28 Charlotte Street is a Grade II listed building in the Camden local planning authority area, England. Town house. 4 related planning applications.
28 Charlotte Street
- WRENN ID
- idle-moat-honey
- Grade
- II
- Local Planning Authority
- Camden
- Country
- England
- Type
- Town house
- Source
- Historic England listing
Description
28 Charlotte Street is a terraced town house built around 1766. The building is constructed of yellow stock brick with red brick arches, and features timber sliding sash windows and a ground-floor shopfront.
The house rises four storeys above basement and attic, with a three-bay façade. The attic, rebuilt in the mid-20th century, has a flat roof set back behind a parapet. The building follows the familiar town house plan, with a hall and dog-leg staircase along the south party wall, and two rooms on each floor—one facing front, one facing back—with two chimney stacks in the opposing party wall. The ground floor extends to fill the plot, incorporating a mid-20th-century studio to the rear. A small water closet projects from the rear between the ground and first-floor landings. The second and third floors have been altered to create a bedroom, bathroom and small lobby from what was originally a large front room spanning the building's width.
The principal ground-floor rooms are no longer accessible from the residential entrance hall; the original doorways survive but are sealed shut, as the space is now used commercially and accessed through the shopfront. The internal basement stair remains but is similarly closed off from the domestic areas and is now accessed externally via a metal stair through a light-well to the rear.
Above the ground floor, the façade displays three storeys of progressively squarer sash windows, all with flat splayed arches in rubbed red brick. The windows are multi-paned with glazing bars: six-over-six on the first and second floors, three-over-three on the third. The first-floor windows have lowered sills, an early 19th-century alteration, giving them elongated proportions with margin lights at top and bottom. The glass in several panes is likely pre-20th century. The parapet above the second floor and some of the façade above the first floor has been rebuilt.
The house entrance, to the right of the shopfront, comprises a six-panel door with a square fanlight above, set between pilasters forming part of the shopfront. The shopfront itself has a central recessed doorway (with a replaced door) and panelled flush-bead stall-risers beneath a chunky sill. The shop windows have glazing bars dividing them into large panes, with a later box-blind above. The frontage is framed by simple pilasters carrying a narrow fascia and cornice.
The original staircase survives from the basement to just below the attic on the third floor. It features an open string with flat scrolled brackets on the stair ends and turned balusters (two per tread) up to the second floor, where the string becomes closed. A hardwood handrail and turned tapering newels complete the structure. Between the first floor and half-landing, the balustrade has been enclosed, though original joinery likely survives within the partition.

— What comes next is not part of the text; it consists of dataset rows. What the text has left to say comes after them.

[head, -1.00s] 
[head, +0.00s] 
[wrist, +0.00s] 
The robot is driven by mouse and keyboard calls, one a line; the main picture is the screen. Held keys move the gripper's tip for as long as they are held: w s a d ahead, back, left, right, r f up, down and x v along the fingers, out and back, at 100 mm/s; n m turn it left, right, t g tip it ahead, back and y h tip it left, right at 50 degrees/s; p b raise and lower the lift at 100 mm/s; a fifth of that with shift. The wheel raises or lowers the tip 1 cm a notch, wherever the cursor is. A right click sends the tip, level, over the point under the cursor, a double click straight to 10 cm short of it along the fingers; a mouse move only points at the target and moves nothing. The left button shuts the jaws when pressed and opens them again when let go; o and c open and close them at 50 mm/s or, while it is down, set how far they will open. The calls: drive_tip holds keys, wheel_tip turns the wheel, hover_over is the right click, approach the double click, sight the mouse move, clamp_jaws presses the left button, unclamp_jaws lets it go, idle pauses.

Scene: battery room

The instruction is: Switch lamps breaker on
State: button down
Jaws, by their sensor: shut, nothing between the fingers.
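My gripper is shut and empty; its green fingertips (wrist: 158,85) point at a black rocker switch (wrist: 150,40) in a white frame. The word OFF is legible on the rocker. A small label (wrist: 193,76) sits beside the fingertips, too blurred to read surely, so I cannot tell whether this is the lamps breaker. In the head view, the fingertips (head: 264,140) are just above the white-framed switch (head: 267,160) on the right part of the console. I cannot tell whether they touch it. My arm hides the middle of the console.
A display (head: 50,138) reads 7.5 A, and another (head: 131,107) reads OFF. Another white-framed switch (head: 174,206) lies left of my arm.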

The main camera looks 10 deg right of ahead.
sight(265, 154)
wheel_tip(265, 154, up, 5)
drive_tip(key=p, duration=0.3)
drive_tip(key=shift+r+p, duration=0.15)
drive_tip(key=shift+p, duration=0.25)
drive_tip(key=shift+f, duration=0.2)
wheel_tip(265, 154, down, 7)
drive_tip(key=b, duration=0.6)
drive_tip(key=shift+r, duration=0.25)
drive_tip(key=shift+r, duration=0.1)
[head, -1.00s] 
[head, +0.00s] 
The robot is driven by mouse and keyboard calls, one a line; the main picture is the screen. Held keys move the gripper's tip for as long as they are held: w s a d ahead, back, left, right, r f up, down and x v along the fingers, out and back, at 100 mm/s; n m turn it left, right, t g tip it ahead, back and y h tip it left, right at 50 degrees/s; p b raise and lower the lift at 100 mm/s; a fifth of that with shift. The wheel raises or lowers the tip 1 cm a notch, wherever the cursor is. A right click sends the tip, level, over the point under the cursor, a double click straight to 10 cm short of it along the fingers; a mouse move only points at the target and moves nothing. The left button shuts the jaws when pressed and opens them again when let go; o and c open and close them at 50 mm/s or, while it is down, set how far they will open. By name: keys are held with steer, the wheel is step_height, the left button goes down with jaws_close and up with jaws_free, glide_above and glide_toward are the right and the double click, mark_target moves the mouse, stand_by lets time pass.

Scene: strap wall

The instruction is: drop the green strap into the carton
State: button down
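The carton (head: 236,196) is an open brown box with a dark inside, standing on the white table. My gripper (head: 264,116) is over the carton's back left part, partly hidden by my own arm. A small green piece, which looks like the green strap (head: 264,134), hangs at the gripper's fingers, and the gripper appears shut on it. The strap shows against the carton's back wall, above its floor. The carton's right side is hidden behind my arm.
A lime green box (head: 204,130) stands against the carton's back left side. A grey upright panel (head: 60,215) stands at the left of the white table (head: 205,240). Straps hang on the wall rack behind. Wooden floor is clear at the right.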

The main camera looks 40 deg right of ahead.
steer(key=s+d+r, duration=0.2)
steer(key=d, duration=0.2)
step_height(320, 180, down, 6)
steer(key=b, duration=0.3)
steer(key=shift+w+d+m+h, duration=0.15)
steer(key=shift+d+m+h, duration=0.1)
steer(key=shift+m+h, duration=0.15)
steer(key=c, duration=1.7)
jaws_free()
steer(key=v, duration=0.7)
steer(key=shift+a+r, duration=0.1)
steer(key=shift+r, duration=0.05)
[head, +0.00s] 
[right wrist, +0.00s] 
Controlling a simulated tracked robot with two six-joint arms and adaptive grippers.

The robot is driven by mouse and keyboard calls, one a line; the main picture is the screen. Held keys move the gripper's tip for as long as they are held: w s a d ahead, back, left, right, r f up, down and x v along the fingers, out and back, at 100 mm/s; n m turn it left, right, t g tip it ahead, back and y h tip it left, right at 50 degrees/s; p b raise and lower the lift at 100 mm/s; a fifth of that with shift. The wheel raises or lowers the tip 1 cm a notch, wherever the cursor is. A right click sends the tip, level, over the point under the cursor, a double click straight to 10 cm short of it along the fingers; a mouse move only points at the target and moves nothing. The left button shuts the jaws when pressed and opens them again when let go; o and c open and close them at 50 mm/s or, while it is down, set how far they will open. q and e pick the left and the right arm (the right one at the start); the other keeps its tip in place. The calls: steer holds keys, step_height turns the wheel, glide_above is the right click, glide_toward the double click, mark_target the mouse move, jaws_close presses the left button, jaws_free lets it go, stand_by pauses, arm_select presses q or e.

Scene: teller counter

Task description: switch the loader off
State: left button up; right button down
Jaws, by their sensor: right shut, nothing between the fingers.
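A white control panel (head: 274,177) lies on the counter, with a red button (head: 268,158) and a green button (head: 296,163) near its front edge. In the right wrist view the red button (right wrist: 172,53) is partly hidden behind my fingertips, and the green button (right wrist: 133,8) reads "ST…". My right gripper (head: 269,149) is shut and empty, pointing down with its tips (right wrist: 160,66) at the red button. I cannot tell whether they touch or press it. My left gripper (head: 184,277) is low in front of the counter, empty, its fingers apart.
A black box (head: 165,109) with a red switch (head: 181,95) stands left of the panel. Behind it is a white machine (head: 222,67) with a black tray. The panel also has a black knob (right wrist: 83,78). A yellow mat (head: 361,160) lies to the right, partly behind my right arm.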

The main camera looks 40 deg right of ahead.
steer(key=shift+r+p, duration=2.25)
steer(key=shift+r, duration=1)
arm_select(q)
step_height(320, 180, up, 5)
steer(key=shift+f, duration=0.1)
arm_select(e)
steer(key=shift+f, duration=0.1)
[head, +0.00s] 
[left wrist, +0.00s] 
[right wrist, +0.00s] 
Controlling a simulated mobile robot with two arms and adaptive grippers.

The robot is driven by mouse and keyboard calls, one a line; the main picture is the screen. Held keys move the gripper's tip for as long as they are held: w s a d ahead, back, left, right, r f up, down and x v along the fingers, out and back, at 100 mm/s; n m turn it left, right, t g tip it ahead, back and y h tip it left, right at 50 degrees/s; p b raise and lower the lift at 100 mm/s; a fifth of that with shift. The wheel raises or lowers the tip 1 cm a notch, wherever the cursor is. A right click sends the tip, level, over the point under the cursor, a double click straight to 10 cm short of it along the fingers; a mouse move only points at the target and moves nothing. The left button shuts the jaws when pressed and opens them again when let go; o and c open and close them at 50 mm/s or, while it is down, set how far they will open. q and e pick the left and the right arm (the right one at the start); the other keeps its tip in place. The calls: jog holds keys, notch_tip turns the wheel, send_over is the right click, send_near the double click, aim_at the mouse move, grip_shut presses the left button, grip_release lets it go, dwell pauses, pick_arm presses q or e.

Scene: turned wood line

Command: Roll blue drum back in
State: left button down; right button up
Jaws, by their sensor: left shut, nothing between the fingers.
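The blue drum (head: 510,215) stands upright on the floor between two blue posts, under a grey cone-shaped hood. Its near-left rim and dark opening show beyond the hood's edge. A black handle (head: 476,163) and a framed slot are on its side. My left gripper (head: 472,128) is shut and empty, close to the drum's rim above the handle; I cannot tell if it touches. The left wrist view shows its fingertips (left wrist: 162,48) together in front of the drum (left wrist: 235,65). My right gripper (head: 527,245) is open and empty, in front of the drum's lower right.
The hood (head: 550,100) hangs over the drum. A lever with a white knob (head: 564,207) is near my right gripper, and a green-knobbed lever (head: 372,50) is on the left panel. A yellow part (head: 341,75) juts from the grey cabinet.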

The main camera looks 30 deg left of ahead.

The entrance hall contains a semi-circular-headed archway with a panelled soffit resting on panelled pilasters. A moulded dado rail runs through the hall and continues to the first-floor landing. Historic joinery is retained throughout, including architraves, panelled door linings, and four- and six-panel doors to front and back rooms. From the third floor downward, some window reveals are lined and panelled or have shutters painted shut. The principal first-floor room retains full-height window shutters. Several fireplace cupboards survive with two-panel doors, including one with HL hinges. Limited plasterwork cornices remain, though those in the ground-floor shop unit are probably re-run. Early skirting survives but not throughout. The window sashes are a mixture of 18th, 19th, and 20th-century dates. The doorway to the half-landing water closet was created from a stair window with the opening extended downwards and a four-panel door inserted beneath the upper sash; the upper sash and panelled reveals or shutters remain, likely a 19th-century intervention. The water closet is lined in butt-and-bead panelling with a small hatch window.
Twentieth-century joinery is evident on the upper floors, particularly where the front rooms on the second and third floors have been subdivided. The original doors to these front rooms have been lost, though door linings and architraves survive. Within the ground-floor shop rooms, joinery is a mixture of early and later fabric, and the sash window openings have been extended downwards to create two doorways, with upper sashes and panelled reveals or shutters remaining.
All fireplaces have been blocked and their surrounds removed except one in the basement back room, which retains a simple timber surround with a moulded, denticulated mantle-shelf and remnants of early panelling either side. Other early joinery survives in the basement, including a large built-in kitchen dresser of probable 19th-century date with later modifications. The sash windows and door opening onto the now covered-over front area also survive.
The attic has been entirely rebuilt in the mid-20th century as a flat-roofed space with glazed walls to front and back. The rear studio is a single double-height, top-lit space with painted brick walls, incorporating the remains of a brick chimney stack and fireplace openings from the previous two-storey outbuilding.